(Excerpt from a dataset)
···
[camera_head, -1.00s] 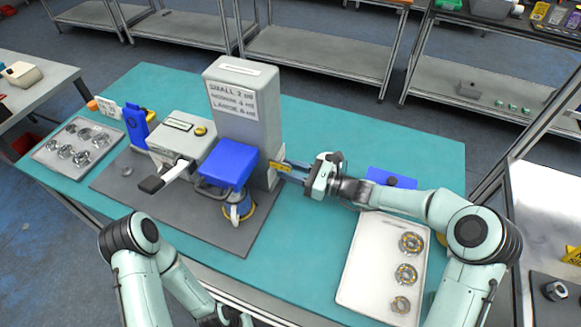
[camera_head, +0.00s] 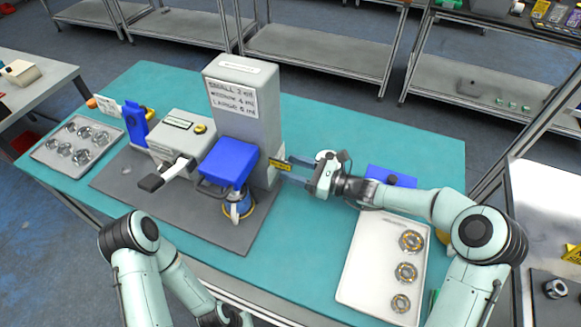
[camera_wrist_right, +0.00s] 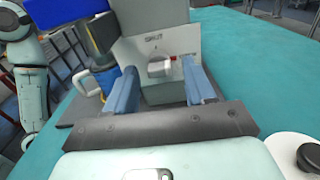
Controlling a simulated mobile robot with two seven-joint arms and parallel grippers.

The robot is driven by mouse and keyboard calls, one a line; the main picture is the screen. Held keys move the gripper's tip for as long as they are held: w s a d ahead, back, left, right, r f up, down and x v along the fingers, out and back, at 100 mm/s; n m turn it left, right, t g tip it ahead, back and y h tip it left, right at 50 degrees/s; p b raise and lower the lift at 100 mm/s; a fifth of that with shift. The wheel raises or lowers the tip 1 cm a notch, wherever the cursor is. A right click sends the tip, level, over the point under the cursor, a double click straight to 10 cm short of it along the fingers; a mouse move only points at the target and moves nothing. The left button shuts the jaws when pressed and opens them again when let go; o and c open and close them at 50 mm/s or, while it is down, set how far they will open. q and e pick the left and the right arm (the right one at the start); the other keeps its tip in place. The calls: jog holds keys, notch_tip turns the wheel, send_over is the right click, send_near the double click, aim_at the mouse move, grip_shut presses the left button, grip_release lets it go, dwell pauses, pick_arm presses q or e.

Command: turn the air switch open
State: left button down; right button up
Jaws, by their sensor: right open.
···
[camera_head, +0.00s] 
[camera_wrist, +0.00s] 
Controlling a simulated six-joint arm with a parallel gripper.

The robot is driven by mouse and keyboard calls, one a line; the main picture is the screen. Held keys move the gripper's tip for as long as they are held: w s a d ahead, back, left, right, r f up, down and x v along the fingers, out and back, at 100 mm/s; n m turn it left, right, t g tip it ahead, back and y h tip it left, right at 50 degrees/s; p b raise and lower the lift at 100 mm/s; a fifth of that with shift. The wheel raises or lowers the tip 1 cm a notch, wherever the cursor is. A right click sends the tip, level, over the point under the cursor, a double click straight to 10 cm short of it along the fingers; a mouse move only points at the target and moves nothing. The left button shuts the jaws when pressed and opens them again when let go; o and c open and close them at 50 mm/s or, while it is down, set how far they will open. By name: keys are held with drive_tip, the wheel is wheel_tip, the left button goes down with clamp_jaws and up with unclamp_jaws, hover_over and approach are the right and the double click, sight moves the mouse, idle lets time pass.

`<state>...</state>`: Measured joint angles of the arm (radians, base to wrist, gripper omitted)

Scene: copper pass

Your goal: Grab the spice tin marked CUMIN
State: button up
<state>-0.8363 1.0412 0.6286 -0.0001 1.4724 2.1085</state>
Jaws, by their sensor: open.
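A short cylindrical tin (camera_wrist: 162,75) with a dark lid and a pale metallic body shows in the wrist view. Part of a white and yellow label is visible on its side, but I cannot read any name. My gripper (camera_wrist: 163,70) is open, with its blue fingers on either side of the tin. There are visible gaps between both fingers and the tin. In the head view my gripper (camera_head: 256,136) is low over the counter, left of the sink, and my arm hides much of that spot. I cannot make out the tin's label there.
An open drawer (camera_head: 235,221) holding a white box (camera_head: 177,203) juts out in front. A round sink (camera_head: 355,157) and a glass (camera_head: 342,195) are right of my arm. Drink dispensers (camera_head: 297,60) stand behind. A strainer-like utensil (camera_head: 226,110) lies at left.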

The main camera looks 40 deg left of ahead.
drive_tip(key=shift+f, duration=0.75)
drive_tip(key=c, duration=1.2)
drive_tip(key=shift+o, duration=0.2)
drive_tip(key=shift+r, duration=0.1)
···
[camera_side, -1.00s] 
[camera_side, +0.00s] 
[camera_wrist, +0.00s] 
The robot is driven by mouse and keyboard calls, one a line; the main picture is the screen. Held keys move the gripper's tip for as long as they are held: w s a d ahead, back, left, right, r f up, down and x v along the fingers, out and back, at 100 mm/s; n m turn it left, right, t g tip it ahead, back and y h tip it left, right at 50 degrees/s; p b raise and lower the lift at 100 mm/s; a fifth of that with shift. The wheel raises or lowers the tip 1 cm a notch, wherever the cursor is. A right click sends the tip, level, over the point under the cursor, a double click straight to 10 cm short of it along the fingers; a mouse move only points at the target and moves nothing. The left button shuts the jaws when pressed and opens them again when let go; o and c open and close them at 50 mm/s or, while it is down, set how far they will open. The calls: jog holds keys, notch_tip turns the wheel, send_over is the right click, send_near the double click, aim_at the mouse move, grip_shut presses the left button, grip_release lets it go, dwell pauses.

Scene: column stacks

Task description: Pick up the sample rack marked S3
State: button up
···
● REQUIREMENTS
Go through the records above, find every line with the word "simulated", and list those lines.

● TASK OUTPUT
Controlling a simulated mobile robot with two seven-joint arms and parallel grippers.
Controlling a simulated six-joint arm with a parallel gripper.

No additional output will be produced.